## Exercise objective
Nothing but the lines from the top of the data to the line holding "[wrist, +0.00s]" should be printed, word for word and both ends included; leave the pictures out.

## Supplied material
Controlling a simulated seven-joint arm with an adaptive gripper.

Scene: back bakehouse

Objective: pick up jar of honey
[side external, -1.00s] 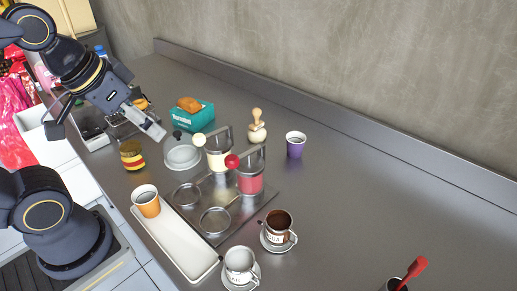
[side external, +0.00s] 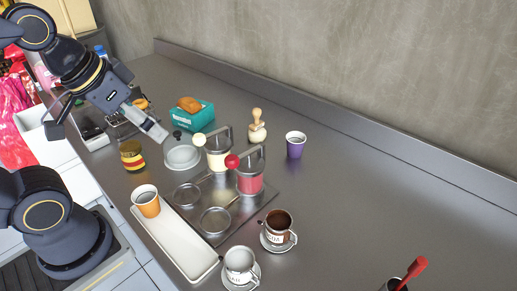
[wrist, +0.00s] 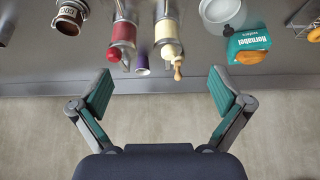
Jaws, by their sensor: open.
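A small jar with a dark lid and a yellow and red band (side external: 132,155), apparently the jar of honey, stands upright on the steel counter at the left in the side view. My gripper (side external: 157,132) is above the counter, up and to the right of the jar in that picture, and apart from it. In the wrist view my gripper (wrist: 161,92) has its two fingers spread wide with nothing between them. I cannot make out the jar in the wrist view.
Right of the jar stand a lidded grey pot (side external: 182,156), a teal box (side external: 198,117) and two dispensers (side external: 219,158) (side external: 250,183). An orange cup (side external: 146,205) stands on a white tray (side external: 190,257) in front. A purple cup (side external: 295,149) and wooden-handled tool (side external: 257,131) stand behind.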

## Completed task
Controlling a simulated seven-joint arm with an adaptive gripper.

Scene: back bakehouse

Objective: pick up jar of honey
[side external, -1.00s] 
[side external, +0.00s] 
[wrist, +0.00s] 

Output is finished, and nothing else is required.